> _Robot episode rows_
========================================================================
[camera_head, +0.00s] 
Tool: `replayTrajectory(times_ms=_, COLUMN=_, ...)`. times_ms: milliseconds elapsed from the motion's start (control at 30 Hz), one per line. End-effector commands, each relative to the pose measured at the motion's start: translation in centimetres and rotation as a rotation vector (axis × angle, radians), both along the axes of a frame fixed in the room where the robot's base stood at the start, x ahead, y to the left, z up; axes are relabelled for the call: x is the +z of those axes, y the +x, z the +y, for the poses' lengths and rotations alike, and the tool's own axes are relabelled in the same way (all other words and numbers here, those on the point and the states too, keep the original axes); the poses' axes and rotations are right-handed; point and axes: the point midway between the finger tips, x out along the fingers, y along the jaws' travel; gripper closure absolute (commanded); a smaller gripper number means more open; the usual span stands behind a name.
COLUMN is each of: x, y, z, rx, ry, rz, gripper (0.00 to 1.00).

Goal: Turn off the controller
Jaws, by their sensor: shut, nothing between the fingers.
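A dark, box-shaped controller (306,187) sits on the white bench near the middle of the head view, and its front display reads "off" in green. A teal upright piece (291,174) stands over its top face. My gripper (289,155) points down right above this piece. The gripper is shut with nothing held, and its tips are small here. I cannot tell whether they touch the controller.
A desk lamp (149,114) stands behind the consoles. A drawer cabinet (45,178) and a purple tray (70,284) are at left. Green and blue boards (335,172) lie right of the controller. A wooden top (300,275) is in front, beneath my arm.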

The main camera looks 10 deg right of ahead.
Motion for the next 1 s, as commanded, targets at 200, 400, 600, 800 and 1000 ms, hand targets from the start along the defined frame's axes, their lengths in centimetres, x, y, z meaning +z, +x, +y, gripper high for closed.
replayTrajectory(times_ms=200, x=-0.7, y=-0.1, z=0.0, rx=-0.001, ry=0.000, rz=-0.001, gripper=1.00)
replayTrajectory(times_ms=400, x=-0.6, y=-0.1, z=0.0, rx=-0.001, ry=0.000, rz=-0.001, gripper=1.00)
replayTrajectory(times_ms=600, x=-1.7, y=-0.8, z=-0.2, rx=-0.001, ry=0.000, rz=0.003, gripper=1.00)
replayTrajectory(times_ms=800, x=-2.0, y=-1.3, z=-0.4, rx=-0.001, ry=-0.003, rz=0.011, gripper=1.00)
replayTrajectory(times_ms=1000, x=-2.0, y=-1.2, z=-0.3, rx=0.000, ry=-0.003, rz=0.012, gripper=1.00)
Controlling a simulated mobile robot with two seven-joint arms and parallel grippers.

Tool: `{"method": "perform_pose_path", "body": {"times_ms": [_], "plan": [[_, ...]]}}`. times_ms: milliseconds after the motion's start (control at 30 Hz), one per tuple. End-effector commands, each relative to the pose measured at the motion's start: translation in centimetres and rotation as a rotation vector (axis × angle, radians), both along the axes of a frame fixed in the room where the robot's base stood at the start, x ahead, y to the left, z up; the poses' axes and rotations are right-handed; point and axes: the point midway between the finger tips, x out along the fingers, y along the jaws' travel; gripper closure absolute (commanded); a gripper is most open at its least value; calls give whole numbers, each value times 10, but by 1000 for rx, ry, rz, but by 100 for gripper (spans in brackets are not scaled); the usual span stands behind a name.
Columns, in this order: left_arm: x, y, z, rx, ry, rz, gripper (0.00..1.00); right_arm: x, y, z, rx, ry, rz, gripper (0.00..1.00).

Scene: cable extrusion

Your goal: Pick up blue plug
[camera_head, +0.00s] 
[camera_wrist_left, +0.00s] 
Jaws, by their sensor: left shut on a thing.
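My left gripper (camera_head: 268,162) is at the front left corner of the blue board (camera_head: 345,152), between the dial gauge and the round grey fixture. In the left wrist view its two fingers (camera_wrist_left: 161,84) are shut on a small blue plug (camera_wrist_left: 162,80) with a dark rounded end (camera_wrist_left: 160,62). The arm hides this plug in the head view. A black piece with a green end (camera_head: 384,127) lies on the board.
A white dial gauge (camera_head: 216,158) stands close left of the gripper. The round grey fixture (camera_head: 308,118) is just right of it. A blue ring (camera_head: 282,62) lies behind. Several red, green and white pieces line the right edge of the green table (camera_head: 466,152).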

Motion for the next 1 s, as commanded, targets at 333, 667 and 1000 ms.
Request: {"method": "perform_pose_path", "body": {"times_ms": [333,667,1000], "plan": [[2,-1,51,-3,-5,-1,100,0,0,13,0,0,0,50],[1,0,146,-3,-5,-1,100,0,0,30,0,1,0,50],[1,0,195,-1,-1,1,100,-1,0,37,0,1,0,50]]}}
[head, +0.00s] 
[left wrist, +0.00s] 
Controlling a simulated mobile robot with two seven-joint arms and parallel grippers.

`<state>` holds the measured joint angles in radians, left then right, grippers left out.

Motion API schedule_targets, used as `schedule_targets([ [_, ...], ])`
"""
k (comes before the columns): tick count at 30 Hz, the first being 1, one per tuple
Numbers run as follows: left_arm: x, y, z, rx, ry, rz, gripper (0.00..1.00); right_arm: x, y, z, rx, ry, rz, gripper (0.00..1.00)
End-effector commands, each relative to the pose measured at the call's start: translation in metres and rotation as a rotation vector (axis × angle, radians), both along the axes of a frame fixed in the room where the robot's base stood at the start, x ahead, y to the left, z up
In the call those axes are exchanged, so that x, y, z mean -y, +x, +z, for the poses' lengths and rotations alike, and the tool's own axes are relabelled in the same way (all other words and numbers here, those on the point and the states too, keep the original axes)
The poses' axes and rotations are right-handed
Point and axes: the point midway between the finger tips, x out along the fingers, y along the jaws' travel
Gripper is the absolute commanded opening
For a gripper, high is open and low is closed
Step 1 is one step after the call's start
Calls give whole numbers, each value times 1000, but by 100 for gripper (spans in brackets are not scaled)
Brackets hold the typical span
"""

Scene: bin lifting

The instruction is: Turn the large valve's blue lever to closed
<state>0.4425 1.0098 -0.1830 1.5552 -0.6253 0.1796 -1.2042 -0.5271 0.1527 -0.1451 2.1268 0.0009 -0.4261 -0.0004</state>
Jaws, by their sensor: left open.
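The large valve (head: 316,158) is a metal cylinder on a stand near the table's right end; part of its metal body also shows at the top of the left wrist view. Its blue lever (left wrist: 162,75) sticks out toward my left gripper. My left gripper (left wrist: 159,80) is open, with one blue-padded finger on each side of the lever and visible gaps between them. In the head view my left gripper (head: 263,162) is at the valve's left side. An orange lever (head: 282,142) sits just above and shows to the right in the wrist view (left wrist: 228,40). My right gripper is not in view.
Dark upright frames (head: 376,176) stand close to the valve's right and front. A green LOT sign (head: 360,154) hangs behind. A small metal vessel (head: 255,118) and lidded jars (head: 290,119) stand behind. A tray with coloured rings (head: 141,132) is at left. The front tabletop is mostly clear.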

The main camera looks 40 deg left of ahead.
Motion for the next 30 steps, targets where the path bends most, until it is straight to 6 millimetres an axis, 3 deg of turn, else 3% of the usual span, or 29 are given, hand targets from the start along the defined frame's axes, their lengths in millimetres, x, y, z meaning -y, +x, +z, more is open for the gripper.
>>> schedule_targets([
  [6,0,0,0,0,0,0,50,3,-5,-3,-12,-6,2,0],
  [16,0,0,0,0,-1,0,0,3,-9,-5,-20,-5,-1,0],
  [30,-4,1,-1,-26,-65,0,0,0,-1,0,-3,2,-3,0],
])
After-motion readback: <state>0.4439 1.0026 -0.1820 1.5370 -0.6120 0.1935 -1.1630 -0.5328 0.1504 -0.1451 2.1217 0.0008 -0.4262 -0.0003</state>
========================================================================
> _Requirement_
Exactly reproduce every line of the records.

> _Output of the task_
[camera_head, +0.00s] 
Tool: `replayTrajectory(times_ms=_, COLUMN=_, ...)`. times_ms: milliseconds elapsed from the motion's start (control at 30 Hz), one per line. End-effector commands, each relative to the pose measured at the motion's start: translation in centimetres and rotation as a rotation vector (axis × angle, radians), both along the axes of a frame fixed in the room where the robot's base stood at the start, x ahead, y to the left, z up; axes are relabelled for the call: x is the +z of those axes, y the +x, z the +y, for the poses' lengths and rotations alike, and the tool's own axes are relabelled in the same way (all other words and numbers here, those on the point and the states too, keep the original axes); the poses' axes and rotations are right-handed; point and axes: the point midway between the finger tips, x out along the fingers, y along the jaws' travel; gripper closure absolute (commanded); a smaller gripper number means more open; the usual span stands behind a name.
COLUMN is each of: x, y, z, rx, ry, rz, gripper (0.00 to 1.00).

Goal: Turn off the controller
Jaws, by their sensor: shut, nothing between the fingers.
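A dark, box-shaped controller (306,187) sits on the white bench near the middle of the head view, and its front display reads "off" in green. A teal upright piece (291,174) stands over its top face. My gripper (289,155) points down right above this piece. The gripper is shut with nothing held, and its tips are small here. I cannot tell whether they touch the controller.
A desk lamp (149,114) stands behind the consoles. A drawer cabinet (45,178) and a purple tray (70,284) are at left. Green and blue boards (335,172) lie right of the controller. A wooden top (300,275) is in front, beneath my arm.

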The main camera looks 10 deg right of ahead.
Motion for the next 1 s, as commanded, targets at 200, 400, 600, 800 and 1000 ms, hand targets from the start along the defined frame's axes, their lengths in centimetres, x, y, z meaning +z, +x, +y, gripper high for closed.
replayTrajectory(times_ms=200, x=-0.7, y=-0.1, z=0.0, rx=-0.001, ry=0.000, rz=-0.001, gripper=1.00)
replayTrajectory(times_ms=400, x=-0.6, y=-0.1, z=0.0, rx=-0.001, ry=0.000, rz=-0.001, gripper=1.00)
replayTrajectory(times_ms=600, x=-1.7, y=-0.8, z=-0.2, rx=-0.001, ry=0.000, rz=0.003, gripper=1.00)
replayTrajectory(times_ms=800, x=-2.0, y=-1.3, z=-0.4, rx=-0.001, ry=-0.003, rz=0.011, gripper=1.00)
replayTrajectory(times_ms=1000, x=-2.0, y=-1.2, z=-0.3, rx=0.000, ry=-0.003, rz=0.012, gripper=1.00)
Controlling a simulated mobile robot with two seven-joint arms and parallel grippers.

Tool: `{"method": "perform_pose_path", "body": {"times_ms": [_], "plan": [[_, ...]]}}`. times_ms: milliseconds after the motion's start (control at 30 Hz), one per tuple. End-effector commands, each relative to the pose measured at the motion's start: translation in centimetres and rotation as a rotation vector (axis × angle, radians), both along the axes of a frame fixed in the room where the robot's base stood at the start, x ahead, y to the left, z up; the poses' axes and rotations are right-handed; point and axes: the point midway between the finger tips, x out along the fingers, y along the jaws' travel; gripper closure absolute (commanded); a gripper is most open at its least value; calls give whole numbers, each value times 10, but by 1000 for rx, ry, rz, but by 100 for gripper (spans in brackets are not scaled); the usual span stands behind a name.
Columns, in this order: left_arm: x, y, z, rx, ry, rz, gripper (0.00..1.00); right_arm: x, y, z, rx, ry, rz, gripper (0.00..1.00).

Scene: cable extrusion

Your goal: Pick up blue plug
[camera_head, +0.00s] 
[camera_wrist_left, +0.00s] 
Jaws, by their sensor: left shut on a thing.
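My left gripper (camera_head: 268,162) is at the front left corner of the blue board (camera_head: 345,152), between the dial gauge and the round grey fixture. In the left wrist view its two fingers (camera_wrist_left: 161,84) are shut on a small blue plug (camera_wrist_left: 162,80) with a dark rounded end (camera_wrist_left: 160,62). The arm hides this plug in the head view. A black piece with a green end (camera_head: 384,127) lies on the board.
A white dial gauge (camera_head: 216,158) stands close left of the gripper. The round grey fixture (camera_head: 308,118) is just right of it. A blue ring (camera_head: 282,62) lies behind. Several red, green and white pieces line the right edge of the green table (camera_head: 466,152).

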Motion for the next 1 s, as commanded, targets at 333, 667 and 1000 ms.
Request: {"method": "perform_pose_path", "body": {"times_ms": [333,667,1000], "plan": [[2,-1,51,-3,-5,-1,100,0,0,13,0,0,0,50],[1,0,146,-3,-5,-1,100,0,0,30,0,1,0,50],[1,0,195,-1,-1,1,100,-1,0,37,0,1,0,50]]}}
[head, +0.00s] 
[left wrist, +0.00s] 
Controlling a simulated mobile robot with two seven-joint arms and parallel grippers.

`<state>` holds the measured joint angles in radians, left then right, grippers left out.

Motion API schedule_targets, used as `schedule_targets([ [_, ...], ])`
"""
k (comes before the columns): tick count at 30 Hz, the first being 1, one per tuple
Numbers run as follows: left_arm: x, y, z, rx, ry, rz, gripper (0.00..1.00); right_arm: x, y, z, rx, ry, rz, gripper (0.00..1.00)
End-effector commands, each relative to the pose measured at the call's start: translation in metres and rotation as a rotation vector (axis × angle, radians), both along the axes of a frame fixed in the room where the robot's base stood at the start, x ahead, y to the left, z up
In the call those axes are exchanged, so that x, y, z mean -y, +x, +z, for the poses' lengths and rotations alike, and the tool's own axes are relabelled in the same way (all other words and numbers here, those on the point and the states too, keep the original axes)
The poses' axes and rotations are right-handed
Point and axes: the point midway between the finger tips, x out along the fingers, y along the jaws' travel
Gripper is the absolute commanded opening
For a gripper, high is open and low is closed
Step 1 is one step after the call's start
Calls give whole numbers, each value times 1000, but by 100 for gripper (spans in brackets are not scaled)
Brackets hold the typical span
"""

Scene: bin lifting

The instruction is: Turn the large valve's blue lever to closed
<state>0.4425 1.0098 -0.1830 1.5552 -0.6253 0.1796 -1.2042 -0.5271 0.1527 -0.1451 2.1268 0.0009 -0.4261 -0.0004</state>
Jaws, by their sensor: left open.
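The large valve (head: 316,158) is a metal cylinder on a stand near the table's right end; part of its metal body also shows at the top of the left wrist view. Its blue lever (left wrist: 162,75) sticks out toward my left gripper. My left gripper (left wrist: 159,80) is open, with one blue-padded finger on each side of the lever and visible gaps between them. In the head view my left gripper (head: 263,162) is at the valve's left side. An orange lever (head: 282,142) sits just above and shows to the right in the wrist view (left wrist: 228,40). My right gripper is not in view.
Dark upright frames (head: 376,176) stand close to the valve's right and front. A green LOT sign (head: 360,154) hangs behind. A small metal vessel (head: 255,118) and lidded jars (head: 290,119) stand behind. A tray with coloured rings (head: 141,132) is at left. The front tabletop is mostly clear.

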The main camera looks 40 deg left of ahead.
Motion for the next 30 steps, targets where the path bends most, until it is straight to 6 millimetres an axis, 3 deg of turn, else 3% of the usual span, or 29 are given, hand targets from the start along the defined frame's axes, their lengths in millimetres, x, y, z meaning -y, +x, +z, more is open for the gripper.
>>> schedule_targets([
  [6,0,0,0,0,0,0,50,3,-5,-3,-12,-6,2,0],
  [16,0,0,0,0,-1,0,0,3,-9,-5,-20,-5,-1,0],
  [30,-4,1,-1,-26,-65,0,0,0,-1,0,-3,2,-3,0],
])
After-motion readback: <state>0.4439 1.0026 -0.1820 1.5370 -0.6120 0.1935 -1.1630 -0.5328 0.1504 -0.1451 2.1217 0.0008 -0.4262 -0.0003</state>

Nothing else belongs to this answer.